What if we told you that the biggest electronic album of all time started as a complete flop? In this episode of Tape Spaghetti, Scott and Blake tell the unbelievable story of how Moby’s Play went from career-killing failure to a global phenomenon thanks to the most shamelessly brilliant licensing plan ever executed. After alienating his fans with a hardcore punk passion project and getting dropped by his U.S. label, Moby was broke, discouraged, and convinced his next record would be his last. When Play arrived to almost no sales he figured he'd been right... until his team hatched a wild idea: say yes to EVERY licensing request. Coffee commercials? Yes. Car ads? Hell yeah. Buffy the Vampire Slayer? Where do we sign? Soon every track—every *single* track—from the album appeared somewhere, creating a slow-burn cultural takeover and eventually pushing Play to 12 million sales worldwide.
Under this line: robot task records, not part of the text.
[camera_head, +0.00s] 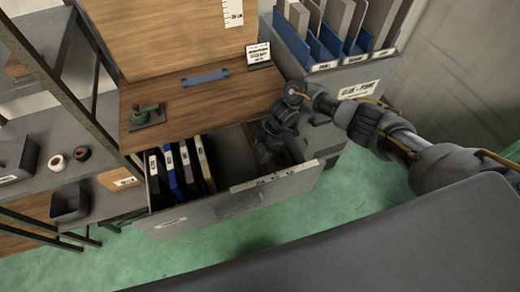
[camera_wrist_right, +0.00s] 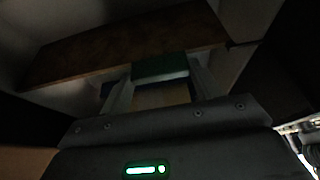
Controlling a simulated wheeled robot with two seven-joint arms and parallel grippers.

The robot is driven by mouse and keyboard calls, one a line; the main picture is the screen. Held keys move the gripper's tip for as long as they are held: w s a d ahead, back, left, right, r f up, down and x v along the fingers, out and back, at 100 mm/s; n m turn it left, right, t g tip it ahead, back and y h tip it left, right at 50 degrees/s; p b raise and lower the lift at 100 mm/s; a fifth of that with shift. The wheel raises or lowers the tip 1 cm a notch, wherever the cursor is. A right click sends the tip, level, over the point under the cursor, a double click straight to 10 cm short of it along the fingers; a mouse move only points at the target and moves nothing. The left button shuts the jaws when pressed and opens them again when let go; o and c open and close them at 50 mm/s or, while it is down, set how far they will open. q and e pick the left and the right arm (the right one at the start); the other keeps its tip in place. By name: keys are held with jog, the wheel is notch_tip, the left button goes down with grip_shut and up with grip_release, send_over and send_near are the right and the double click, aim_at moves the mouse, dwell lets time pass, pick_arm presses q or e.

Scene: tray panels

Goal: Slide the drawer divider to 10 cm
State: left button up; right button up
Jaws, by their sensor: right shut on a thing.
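The grey drawer (camera_head: 205,212) is pulled out below the wooden worktop. A pale marked strip (camera_head: 275,177) lies along the top of its front wall. My right gripper (camera_head: 270,145) reaches down into the drawer's right part. In the right wrist view, my right gripper (camera_wrist_right: 160,82) is shut on a piece with a green top (camera_wrist_right: 160,67), seemingly the divider. A brown panel (camera_wrist_right: 110,48) shows beyond the fingers. In the head view the arm hides the gripped part, and I cannot read the divider's position. My left gripper is not in view.
Several upright folders (camera_head: 182,172) fill the drawer's left part; space between them and my gripper looks empty. The worktop (camera_head: 215,105) above holds a green device (camera_head: 147,115), a blue bar (camera_head: 205,78) and a small sign (camera_head: 258,54). A file bin (camera_head: 350,72) stands at right.

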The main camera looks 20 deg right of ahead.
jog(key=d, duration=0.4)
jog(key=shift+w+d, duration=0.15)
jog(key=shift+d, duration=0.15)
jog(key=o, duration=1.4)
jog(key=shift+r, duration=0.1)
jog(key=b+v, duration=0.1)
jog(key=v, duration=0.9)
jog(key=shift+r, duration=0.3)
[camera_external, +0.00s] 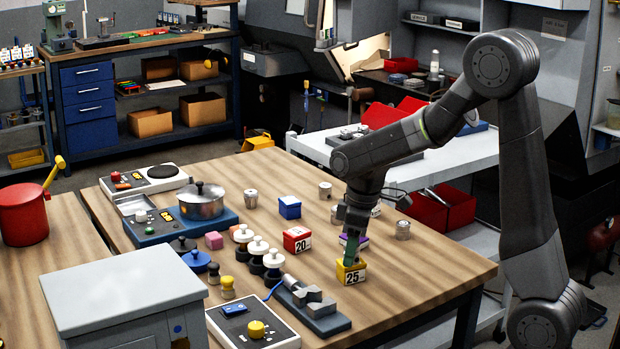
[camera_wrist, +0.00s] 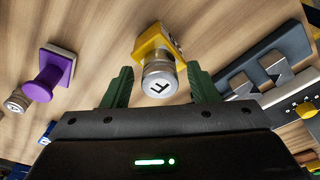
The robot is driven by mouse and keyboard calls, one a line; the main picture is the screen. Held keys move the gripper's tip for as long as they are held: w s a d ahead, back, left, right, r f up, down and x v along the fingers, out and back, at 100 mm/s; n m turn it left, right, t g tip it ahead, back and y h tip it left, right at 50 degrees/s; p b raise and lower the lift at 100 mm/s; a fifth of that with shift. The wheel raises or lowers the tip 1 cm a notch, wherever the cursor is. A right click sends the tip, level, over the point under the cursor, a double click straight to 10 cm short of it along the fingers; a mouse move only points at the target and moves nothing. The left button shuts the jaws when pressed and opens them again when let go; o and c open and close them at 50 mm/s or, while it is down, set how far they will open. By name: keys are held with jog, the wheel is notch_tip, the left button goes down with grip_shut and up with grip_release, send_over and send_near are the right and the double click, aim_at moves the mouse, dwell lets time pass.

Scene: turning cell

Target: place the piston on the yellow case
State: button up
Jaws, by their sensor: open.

It’s a one of a kind tale of artistic desperation, shrewd copyright strategy, and the moment Moby became the accidental king of commercial syncs.

Rolling Stones, Metallica, Kanye: When Album Covers Go Too Far
2025-11-25 | 1h 8 mins.
Remember the feeling of being a kid and encountering an album cover that you just *knew* you weren’t supposed to be looking at? On this week’s Tape Spaghetti we’re turning that feeling up to 12 as Scott and Blake dive into the flat-out shocking world of controversial album art. From covers that got bands banned in department stores, to designs that sparked lawsuits, protests, and panicked parents, the guys explore infamous cases of musicians pushing the visual envelope (literally). Why have certain covers triggered outrage while others slipped under the radar? How do taboos shift from decade to decade? And why do artists take the risk of marketing shock value? Scott and Blake reflect on their own experiences discovering “forbidden” records and debate whether today’s digital music world has lost something by leaving provocative album art behind. This one’s not for the squeamish or easily icked….

How Muzak Brainwashed America (The Weird History of Elevator Music)
2025-11-18 | 59 mins.
Is elevator music... evil? In this week’s Tape Spaghetti, Scott and Blake go on a tour through the highly unlikely, slightly dystopian history of Muzak – the music nobody loves, but everyone hears. Born from military experimentation, electrical engineering breakthroughs, and a dream to make Americans more productive through calibrated background sound, Muzak might sound aimless, but it was designed to manipulate and control. Workers alternately found it calming or patronizing. Counterculture movements mocked it. Ted Nugent tried to destroy it. Yet, Muzak survived long enough to infiltrate elevators, the White House, NASA missions, and grocery stores everywhere. The guys trace its legacy all the way to modern lo-fi playlists and “music for airports,” proving blandness has a surprisingly colorful past.